The entire Hapax library is a few thousand lines of XQuery; the rich sets of data structures (including XML as a native type), higher-order functions, and grouping constructs in XQuery and XSLT make the implementation of POS-tagging algorithms remarkably straightforward.

XForms interface

In the ATMO project, Hapax supports a browser-based user interface specified with XForms. The form displays a document, providing an Annotate button for each sentence. When the button fires, the form sends the sentence to the Hapax back end and uses the response to build a form for accepting or changing the annotation. The most likely taggings for the sentence are shown, each with an Accept button. A “Tag word-by-word” button is also shown; in word-by-word annotation, each segment in the sentence is displayed with several proposed tags: first those in the full-sentence taggings, then other common tags for the word type, and a worst-case “Tag manually” button which exposes the POS menus. The user can tag one or more words and activate a “Re-annotate” button, which resubmits the sentence to the back end. This allows the user to explore the effect of one POS assignment on POS probabilities for nearby words.

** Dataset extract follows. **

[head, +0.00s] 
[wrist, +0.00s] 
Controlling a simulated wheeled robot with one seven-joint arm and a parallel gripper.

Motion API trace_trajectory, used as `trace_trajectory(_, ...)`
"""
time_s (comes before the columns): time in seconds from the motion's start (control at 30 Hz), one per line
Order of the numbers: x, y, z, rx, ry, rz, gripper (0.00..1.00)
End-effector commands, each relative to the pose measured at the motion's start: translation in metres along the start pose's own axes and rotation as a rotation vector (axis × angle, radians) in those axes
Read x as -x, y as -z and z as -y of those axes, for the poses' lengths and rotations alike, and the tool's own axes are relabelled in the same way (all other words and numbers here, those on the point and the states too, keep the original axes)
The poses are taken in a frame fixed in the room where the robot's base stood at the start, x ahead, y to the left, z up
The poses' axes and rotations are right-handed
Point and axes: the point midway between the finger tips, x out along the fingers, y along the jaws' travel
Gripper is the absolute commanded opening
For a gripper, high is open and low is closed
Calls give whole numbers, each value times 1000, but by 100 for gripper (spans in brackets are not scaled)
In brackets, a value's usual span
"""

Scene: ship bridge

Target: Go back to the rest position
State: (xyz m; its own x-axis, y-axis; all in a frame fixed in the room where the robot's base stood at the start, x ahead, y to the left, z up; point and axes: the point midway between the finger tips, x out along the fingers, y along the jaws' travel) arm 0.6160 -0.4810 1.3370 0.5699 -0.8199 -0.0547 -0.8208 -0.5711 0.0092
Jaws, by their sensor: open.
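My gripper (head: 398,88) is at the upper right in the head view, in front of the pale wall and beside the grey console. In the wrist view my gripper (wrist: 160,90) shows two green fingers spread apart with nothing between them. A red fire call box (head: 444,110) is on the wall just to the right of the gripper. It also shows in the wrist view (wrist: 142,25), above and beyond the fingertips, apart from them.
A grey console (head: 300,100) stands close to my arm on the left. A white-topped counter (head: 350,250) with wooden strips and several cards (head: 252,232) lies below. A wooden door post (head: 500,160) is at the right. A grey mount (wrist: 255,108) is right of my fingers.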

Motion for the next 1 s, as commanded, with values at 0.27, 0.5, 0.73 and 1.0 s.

Within the ATMO project, data must also be segmented and spelling-regularized; those topics and their interaction with POS tagging are not discussed here.

Further work

Hapax v1 uses standard 1- and 2-gram HMMs for POS tagging (Charniak et al. 1993). Future versions should implement Schmid's binary-decision-tree method (1994, 1995), which helps with sparse data. More challenging will be adapting the directed-graph model of Xuehelaiti et al. (2013) to probabilistic POS tagging. This two-level model would allow the probability of a given stem's POS tag to depend not only on the POS of the immediately preceding morpheme(s) but on the tag(s) of the preceding word stems, which may improve tagging accuracy for agglutinative languages.